Use the ORC File Format
The ORC file format provides the following advantages:
Efficient compression: Stored as columns and compressed, which leads to smaller disk reads. The columnar format is also ideal for vectorization optimizations in Tez.
Fast reads: ORC has a built-in index, min/max values, and other aggregates that cause entire stripes to be skipped during reads. In addition, predicate pushdown pushes filters into reads so that minimal rows are read. And Bloom filters further reduce the number of rows that are returned.
Proven in large-scale deployments: Facebook uses the ORC file format for a 300+ PB deployment.

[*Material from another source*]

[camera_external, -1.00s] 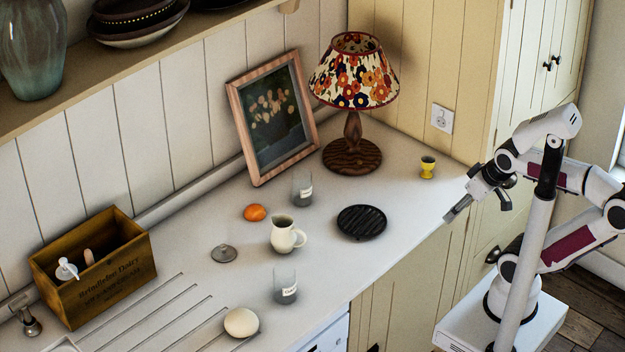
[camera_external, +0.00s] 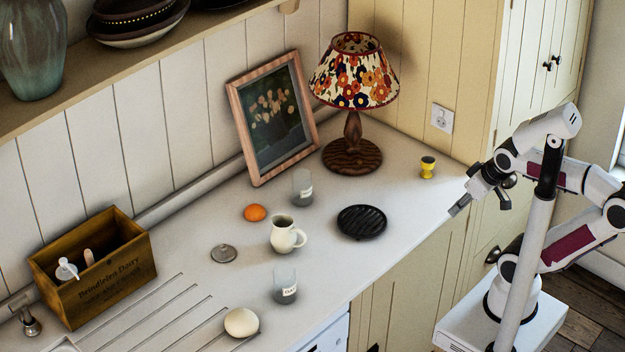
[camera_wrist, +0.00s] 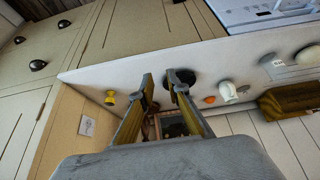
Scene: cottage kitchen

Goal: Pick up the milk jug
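The milk jug (camera_external: 286,236) is a small cream pitcher standing upright in the middle of the counter, its handle toward the right in the outside view. It also shows in the wrist view (camera_wrist: 228,91), right of my fingers. My gripper (camera_external: 480,206) is off the counter's right edge, well apart from the jug. In the wrist view its two fingers (camera_wrist: 163,84) are spread with a gap between them and hold nothing.
Near the jug are an orange (camera_external: 255,212), a metal lid (camera_external: 223,253), two glass jars (camera_external: 303,188) (camera_external: 285,287) and a black ridged disc (camera_external: 362,222).

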Specifying the Storage Format as ORC
In addition, to specifying the storage format, you can also specify a compression algorithm for the table:
CREATE TABLE addresses ( name string, street string, city string, state string, zip int ) STORED AS orc tblproperties ("orc.compress"="Zlib");
Note | |
---|---|
Setting the compression algorithm is usually not required because your Hive settings include a default algorithm. |
Switching the Storage Format to ORC
You can read a table and create a copy in ORC with the following command:
CREATE TABLE a_orc STORED AS ORC AS SELECT * FROM A;
Ingestion as ORC
A common practice is to land data in HDFS as text, create a Hive external table over it, and then store the data as ORC inside Hive where it becomes a Hive-managed table.
Advanced Settings
ORC has properties that usually do not need to be modified. However, for special cases you can modify the properties listed in the following table when advised to by Hortonworks Support.
Table 2.1. ORC Properties
Key | Default Setting | Notes |
---|---|---|
orc.compress | ZLIB | Compression type (NONE, ZLIB, SNAPPY). |
orc.compress.size | 262,144 | Number of bytes in each compression block. |
orc.stripe.size | 268,435,456 | Number of bytes in each stripe. |
orc.row.index.stride | 10,000 | Number of rows between index entries (>= 1,000). |
orc.create.index | true | Sets whether to create row indexes. |
orc.bloom.filter.columns | -- | Comma-separated list of column names for which a Bloom filter must be created. |
orc.bloom.filter.fpp | 0.05 | False positive probability for a Bloom filter. Must be greater than 0.0 and less than 1.0. |